Dennoch, die "Grundzüge der Agrargeschichte" sind ein Muss für jeden, der sich genauer mit der Geschichte ländlicher Gesellschaften auseinandersetzt. Zusammen mit dem beinahe schon zum Klassiker aufgestiegenen Gemeinschaftswerk von Troßbach und Zimmermann zur "Geschichte des Dorfes"[2] und den europäischen Gesamtunternehmungen der letzten Jahre [3] bilden die drei Bände der "Grundzüge" ein solides Fundament für die weitere Auseinandersetzung mit der ländlichen Gesellschaft in Deutschland. Deutlich wird vor allem, wie unterschiedlich die Forschung, auf die die Autoren jeweils zurückgreifen konnten, in den einzelnen Epochen aufgestellt ist und welche Ansätze epochenspezifisch vorherrschen.
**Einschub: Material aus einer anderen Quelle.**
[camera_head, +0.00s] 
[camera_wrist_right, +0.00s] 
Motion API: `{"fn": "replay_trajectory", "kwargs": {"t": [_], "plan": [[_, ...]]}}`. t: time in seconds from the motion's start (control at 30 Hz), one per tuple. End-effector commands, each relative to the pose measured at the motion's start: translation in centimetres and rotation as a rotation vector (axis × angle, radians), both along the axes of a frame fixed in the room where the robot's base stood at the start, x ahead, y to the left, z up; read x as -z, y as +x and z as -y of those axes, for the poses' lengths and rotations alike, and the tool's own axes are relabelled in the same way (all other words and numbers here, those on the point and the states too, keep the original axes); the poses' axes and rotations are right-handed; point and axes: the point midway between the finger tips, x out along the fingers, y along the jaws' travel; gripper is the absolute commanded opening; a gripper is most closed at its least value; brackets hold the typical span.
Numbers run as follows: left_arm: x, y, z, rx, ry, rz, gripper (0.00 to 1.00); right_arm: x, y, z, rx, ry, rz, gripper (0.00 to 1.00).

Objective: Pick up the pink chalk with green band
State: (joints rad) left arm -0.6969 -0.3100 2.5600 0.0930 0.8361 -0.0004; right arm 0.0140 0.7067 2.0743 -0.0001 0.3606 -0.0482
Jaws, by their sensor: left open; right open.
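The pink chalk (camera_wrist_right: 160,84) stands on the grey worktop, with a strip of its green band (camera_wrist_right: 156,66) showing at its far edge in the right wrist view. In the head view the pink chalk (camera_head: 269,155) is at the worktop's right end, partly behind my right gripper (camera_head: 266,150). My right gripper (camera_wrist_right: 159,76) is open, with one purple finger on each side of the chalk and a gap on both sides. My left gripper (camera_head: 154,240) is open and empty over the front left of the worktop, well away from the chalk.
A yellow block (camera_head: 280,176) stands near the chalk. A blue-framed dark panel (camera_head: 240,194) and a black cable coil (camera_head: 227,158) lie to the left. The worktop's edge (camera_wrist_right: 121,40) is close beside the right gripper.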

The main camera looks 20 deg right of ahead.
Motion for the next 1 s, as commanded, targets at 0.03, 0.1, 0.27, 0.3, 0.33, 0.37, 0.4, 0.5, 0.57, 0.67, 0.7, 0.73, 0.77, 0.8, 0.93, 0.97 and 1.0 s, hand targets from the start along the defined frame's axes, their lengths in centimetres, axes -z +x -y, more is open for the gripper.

Vor allem zeugen die Bände davon, dass es sich nicht um ein abschließendes Resümee eines Forschungsfeldes handelt, sondern dass in allen hier behandelten Epochen wichtige Fragen noch auf ihre Erforschung warten.
Anmerkungen:
[1] Ausführlich diskutiert Georg Fertig die Plausibilität der Argumentation in seiner Rezension auf HSK: Georg Fertig: Rezension zu: Rolf Kießling / Frank Konersmann / Werner Troßbach: Grundzüge der Agrargeschichte. Band 1. Vom Spätmittelalter bis zum Dreißigjährigen Krieg (1350-1650). Mit einem Beitrag von Dorothee Rippmann, Köln 2016 ; Reiner Prass: Grundzüge der Agrargeschichte. Band 2. Vom Dreißigjährigen Krieg bis zum Beginn der Moderne (1650-1880). Herausgegeben und eingeleitet von Stefan Brakensiek, mit einem Beitrag von Jürgen Schlumbohm, Köln 2016; Gunter Mahlerwein: Grundzüge der Agrargeschichte. Band 3. Die Moderne (1880-2010). Herausgegeben von Clemens Zimmermann, Wien 2016 , in: H-Soz-Kult, 11.01.2017, www.hsozkult.de/publicationreview/id/rezbuecher-22191 [letzter Abruf: 29.04.2017].
[2] Werner Troßbach / Clemens Zimmermann: Die Geschichte des Dorfes, Stuttgart 2006.
[3] Vor allem zwei aktuelle Publikationsreihen sind da zu nennen: Die "Rural History in Europe" [RURHE], die vom Gérard Béaur bei Brepols herausgegeben wird und inzwischen 14 Bände umfasst, sowie die "Rural economy and society in north-western Europe, 500-2000" [RES], ebenfalls bei Brepols, die von Erik Thoen herausgegeben wird und vier Bände umfasst, die sich unterschiedlichen Aspekten einer umfassenden Geschichte der ländlichen Gesellschaft in diachroner Perspektive widmen.